ERROS COMETIDOS, ESTRANGEIROS NÃO FICAM PARA VER
O também engenheiro hidrólogo defende que o país deve abandonar a ideia de que só o estrangeiro tem competência para edificar as nossas infra-estruturas. “É preciso que os técnicos nacionais liderem a engenharia. Porque alguns dos erros que são cometidos, os estrangeiros não ficam para ver”, lamentou.
Para Vilanculos, o país deve parar e estabelecer muito bem as suas prioridades e definir que tipo de pontes quer construir para que não assista a cenários de desabamentos constantes.
A desarticulação entre os ministérios sobre as questões climáticas é notável na visão dos especialistas. “Deveríamos ter um planeamento que atravessa todos os ministérios, olhando sempre para a questão da redução e mitigação de riscos, todos que temos, principalmente os climáticos, que são os que nos atrasam em termos de perdas económicas. Para quem vê a forma como as diferentes acções dos vários ministérios acontecem não é visível que há coordenação”.
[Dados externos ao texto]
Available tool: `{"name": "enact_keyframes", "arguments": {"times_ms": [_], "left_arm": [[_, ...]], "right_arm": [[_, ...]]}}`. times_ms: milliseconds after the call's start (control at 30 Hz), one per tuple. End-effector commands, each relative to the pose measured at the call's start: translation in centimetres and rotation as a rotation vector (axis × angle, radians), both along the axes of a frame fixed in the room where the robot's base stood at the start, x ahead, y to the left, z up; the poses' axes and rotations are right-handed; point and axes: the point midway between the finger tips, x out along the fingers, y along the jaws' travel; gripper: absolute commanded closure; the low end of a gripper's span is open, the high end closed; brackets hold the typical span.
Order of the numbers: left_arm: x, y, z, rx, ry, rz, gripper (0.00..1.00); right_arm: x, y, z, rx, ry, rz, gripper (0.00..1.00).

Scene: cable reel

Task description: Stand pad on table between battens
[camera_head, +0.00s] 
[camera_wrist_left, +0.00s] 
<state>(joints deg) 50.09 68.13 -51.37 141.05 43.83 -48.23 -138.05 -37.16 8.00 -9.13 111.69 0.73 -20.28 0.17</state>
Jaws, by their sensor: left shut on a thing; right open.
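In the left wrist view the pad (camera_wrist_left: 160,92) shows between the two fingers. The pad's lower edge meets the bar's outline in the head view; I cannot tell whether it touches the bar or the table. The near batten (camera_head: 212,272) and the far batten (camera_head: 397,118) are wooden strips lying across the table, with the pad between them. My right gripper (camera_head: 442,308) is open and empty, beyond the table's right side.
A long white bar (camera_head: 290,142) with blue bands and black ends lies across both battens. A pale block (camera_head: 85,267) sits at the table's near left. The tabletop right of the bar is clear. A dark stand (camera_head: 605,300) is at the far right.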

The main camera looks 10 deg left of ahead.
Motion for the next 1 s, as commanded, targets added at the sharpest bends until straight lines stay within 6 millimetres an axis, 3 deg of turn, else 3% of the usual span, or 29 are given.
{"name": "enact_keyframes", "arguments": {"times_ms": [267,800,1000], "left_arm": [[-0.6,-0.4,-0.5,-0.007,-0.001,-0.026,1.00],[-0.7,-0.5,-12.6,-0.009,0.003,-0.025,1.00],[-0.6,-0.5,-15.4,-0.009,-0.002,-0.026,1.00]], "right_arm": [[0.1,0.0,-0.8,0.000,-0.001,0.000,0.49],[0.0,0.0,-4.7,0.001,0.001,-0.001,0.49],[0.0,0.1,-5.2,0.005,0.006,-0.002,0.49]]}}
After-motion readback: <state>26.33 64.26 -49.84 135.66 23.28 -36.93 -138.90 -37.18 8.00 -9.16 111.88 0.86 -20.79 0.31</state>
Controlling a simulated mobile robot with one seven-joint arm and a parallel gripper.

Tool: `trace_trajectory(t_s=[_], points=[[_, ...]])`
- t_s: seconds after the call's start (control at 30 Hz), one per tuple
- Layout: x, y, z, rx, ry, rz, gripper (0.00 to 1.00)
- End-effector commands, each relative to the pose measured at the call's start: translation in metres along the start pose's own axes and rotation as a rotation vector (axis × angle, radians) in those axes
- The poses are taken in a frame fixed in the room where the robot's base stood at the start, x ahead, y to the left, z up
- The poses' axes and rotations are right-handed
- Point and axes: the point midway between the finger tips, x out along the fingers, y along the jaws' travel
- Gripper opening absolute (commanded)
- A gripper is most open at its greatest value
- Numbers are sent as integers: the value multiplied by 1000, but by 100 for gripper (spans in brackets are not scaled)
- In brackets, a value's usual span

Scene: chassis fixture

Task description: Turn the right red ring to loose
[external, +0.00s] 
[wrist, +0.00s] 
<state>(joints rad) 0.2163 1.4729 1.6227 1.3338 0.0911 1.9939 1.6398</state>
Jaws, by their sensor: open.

POLÍTICA DE ORDENAMENTO É “PONTAPEADA”
Além das questões de infra-estruturas, as mudanças climáticas estão a causar problemas de inundações nas cidades e nos novos bairros. Para o geógrafo Clemente Macie, parte desse problema é facilitada pelo próprio Estado que permite que líderes locais façam atribuição e monitoria de uso da terra. “Nem todos os líderes locais – chefes de posto, das localidades – têm conhecimentos técnicos de como lidar com a questão das terras. Isso faz com que a ocupação de áreas vulneráveis ou de risco seja alto”, iniciou.
No seu entender, há uma desarticulação profunda entre as diferentes entidades que administram e gerem a questão da terra no país. A Política de Ordenamento Territorial, que existe há cerca de 15 anos, que prevê, por exemplo, que haja o zoneamento das áreas, o documento ficou apenas no papel. “Esse processo mostrar-nos-ia as áreas óptimas para a habitação, áreas óptimas para a agricultura e outras inaptas. Isso iria orientar o uso do território”.
O pesquisador aponta o dedo também aos gestores municipais que permitem ocupações desordenadas e sem estudos prévios. “O problema das inundações tem a ver como nós ocupamos o território. Bairros como Nkobe não tinham inundações antes da sua ocupação massiva. Não tinha porque o sistema natural daquele local conseguia absorver aquela quantidade de água. O que quer dizer que um lugar cheio de árvores e sem habitações não quer dizer por si que é bom ou seguro”, explicou.
No mesmo pensamento, embarca Agostinho Vilanculos, para quem os municípios param no tempo e não planificam.
Adaptação é o termo que deve entrar não só no nosso vocabulário, mas também nas nossas vidas, porque os fenómenos climáticos severos vieram para ficar. Para os especialistas, os moçambicanos devem saber conviver com esses fenómenos e aproveitar as suas vantagens.
“Não devemos transformar a nossa localização geográfica como problemas. Temos que transformar isso numa oportunidade de lidarmos com essas adversidades. Temos que saber que tipo de casas temos que construir, em que momentos do ano podemos ocupar certas terras e isso ficar nas nossas cabeças de forma permanente. Assim, provavelmente isso poderá minimizar as mortes”, defendeu Macia.
Noutro desenvolvimento, Vilanculos defendeu que os estudiosos moçambicanos devem sair dos escritórios e propor soluções para o país. “Os arquitectos devem trazer-nos tecnologias de construção adequadas para a realidade moçambicana. Estamos numa situação de destruição e ainda não vi um arquitecto a propor soluções de uso de materiais locais de construção. Sempre me pergunto, onde eles estão e o que estão a fazer?”
Para fazer frente ao aumento de caudais nos rios, algumas comunidades da Ásia, e até no Brasil, usam uma tecnologia de casas flutuantes, recorrendo até a materiais locais.